Assim como os bons Chianti, a ópera nasceu em Firenze em fins
do século XVI, e seus pais foram os humanistas italianos. As
tentativas de imitar as tragédias gregas haviam fracassado, quando
se descobriu que as peças de Sófocles e Eurípedes
eram acompanhadas, nas representações, por música.
Criou-se então esse novo gênero músico-teatral –
a ópera ou melodramma, como também se dizia em italiano
– pensando-se em ressuscitar a tragédia grega.
Vinho e ópera; ópera e vinho. As afinidades são
enormes, e não podemos pensar num matrimônio tão
feliz, tão veramente italiano. Rossini não devia estar
totalmente convencido disso: julgando que o Barbeiro de Sevilha e a
Cenerentola não fossem suficientes para garantir sua glória
futura, além de desejar – como toda criatura – encontrar
seu casamento perfeito, bom gourmet que era, inventou o delicioso filé
a Rossini para não correr nenhum risco...

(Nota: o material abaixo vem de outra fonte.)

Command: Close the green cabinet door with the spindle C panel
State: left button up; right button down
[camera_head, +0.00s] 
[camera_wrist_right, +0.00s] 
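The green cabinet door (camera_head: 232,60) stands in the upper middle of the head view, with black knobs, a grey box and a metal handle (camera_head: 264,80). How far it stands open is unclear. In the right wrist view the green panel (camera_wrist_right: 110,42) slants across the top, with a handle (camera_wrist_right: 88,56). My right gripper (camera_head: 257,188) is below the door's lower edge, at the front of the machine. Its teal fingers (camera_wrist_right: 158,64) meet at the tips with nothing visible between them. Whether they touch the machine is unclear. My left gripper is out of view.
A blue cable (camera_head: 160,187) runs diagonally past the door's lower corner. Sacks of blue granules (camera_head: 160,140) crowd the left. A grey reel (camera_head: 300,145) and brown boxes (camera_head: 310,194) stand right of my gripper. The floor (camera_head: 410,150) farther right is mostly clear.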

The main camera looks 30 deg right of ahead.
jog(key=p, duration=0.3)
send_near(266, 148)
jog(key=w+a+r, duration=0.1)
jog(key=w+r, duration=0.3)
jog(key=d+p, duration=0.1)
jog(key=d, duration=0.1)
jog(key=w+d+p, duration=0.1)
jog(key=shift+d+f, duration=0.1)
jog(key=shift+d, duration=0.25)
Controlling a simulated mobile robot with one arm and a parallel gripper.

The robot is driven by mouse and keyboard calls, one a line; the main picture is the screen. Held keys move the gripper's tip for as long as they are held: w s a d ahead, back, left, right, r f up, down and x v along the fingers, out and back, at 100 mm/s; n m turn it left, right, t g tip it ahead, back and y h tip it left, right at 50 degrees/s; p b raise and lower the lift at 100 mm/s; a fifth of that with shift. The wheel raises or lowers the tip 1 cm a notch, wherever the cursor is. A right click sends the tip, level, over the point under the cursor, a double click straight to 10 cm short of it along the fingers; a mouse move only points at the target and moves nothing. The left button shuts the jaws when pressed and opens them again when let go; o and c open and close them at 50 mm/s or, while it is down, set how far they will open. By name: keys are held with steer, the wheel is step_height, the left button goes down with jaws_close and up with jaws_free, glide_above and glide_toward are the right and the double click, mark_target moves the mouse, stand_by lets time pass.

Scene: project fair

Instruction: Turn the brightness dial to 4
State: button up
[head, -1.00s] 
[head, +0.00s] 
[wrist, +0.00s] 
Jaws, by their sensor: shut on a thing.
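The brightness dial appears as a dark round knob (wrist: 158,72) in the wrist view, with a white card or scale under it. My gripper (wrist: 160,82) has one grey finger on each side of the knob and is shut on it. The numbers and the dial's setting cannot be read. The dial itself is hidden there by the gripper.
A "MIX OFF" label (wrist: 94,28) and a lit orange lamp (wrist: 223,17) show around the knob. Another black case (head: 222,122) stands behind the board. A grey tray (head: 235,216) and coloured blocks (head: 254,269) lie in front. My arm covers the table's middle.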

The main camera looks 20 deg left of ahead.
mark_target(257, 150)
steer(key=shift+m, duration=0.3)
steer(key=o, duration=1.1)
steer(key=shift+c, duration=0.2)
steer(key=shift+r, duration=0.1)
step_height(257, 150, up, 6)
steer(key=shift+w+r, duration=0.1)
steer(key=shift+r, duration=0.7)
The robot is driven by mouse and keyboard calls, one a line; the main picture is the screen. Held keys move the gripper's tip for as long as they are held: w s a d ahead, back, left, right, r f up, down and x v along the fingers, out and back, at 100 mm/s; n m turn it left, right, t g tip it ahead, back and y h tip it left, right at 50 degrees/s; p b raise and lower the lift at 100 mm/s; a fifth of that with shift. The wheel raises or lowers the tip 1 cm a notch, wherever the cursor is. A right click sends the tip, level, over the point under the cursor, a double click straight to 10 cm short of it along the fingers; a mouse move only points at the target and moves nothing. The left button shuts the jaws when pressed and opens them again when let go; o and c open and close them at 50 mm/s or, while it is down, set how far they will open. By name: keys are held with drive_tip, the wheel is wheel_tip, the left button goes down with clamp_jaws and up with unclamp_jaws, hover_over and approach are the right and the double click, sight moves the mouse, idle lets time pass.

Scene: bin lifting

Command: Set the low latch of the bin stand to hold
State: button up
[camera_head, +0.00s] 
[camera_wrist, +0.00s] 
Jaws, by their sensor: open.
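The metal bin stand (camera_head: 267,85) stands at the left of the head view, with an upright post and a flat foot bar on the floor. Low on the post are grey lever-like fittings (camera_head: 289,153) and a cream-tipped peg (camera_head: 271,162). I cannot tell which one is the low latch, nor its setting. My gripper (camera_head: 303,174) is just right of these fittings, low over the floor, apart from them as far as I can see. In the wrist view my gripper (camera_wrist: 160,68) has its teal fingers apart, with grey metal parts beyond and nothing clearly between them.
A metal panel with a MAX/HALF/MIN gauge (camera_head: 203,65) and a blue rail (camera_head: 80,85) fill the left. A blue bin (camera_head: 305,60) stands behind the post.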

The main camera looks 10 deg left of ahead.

Molho meu pedaço de pão (italiano, é claro!) na
taça de vinho da memória, e já começo a
recordar as aulas de canto e os ensaios de meu pai, jovem tenor, no
pequeno apartamento da maestrina Hermínia Russo, na Avenida Duque
de Caxias. Anos 50, fazia muito frio, garoava. São Paulo era
uma cidade muito mais civilizada e as pessoas pacatas podiam morar no
“centrão” sem nenhum problema. Assisti muitas óperas
na coxia do Teatro Municipal, meu pai atuando, e eu acompanhando o solfejo
e o nervosismo dos cantores antes de entrarem em cena. Terminada a apresentação,
íamos comer um belo bauru ou uma fritada no Ponto Chic do Largo
do Payssandu, eu, garoto ainda, acompanhando com o olhar aqueles senhores
muito elegantes em seus smokings traçando seus sanduíches
ao lado do balcão de mármore branco. Mas isso é
uma outra história...
Pois bem, senhores, foi pensando nesse casamento por excelência
que a SOCIEDADE BRASILEIRA DOS AMIGOS DO VINHO – SP realizou no
dia 27 de maio último uma noite lírica com o tema O VINHO
NA ÓPERA. As noites líricas já são tradicionais
na SBAV, sendo realizadas todos os anos. Nomes de destaque como Niza
de Castro Tank, Aparecida Xavier, Luís Oréfice, Aguinaldo
de Miranda Albert, entre outros, já marcaram sua presença
em outras récitas. Nessa última, entretanto, à
beleza das vozes somou-se a felicidade do tema, e o resultado foi um
estrondoso sucesso. A organização do evento ficou a cargo
de nosso confrade-tenor, Daniel Pinto, com assessoria da presidência.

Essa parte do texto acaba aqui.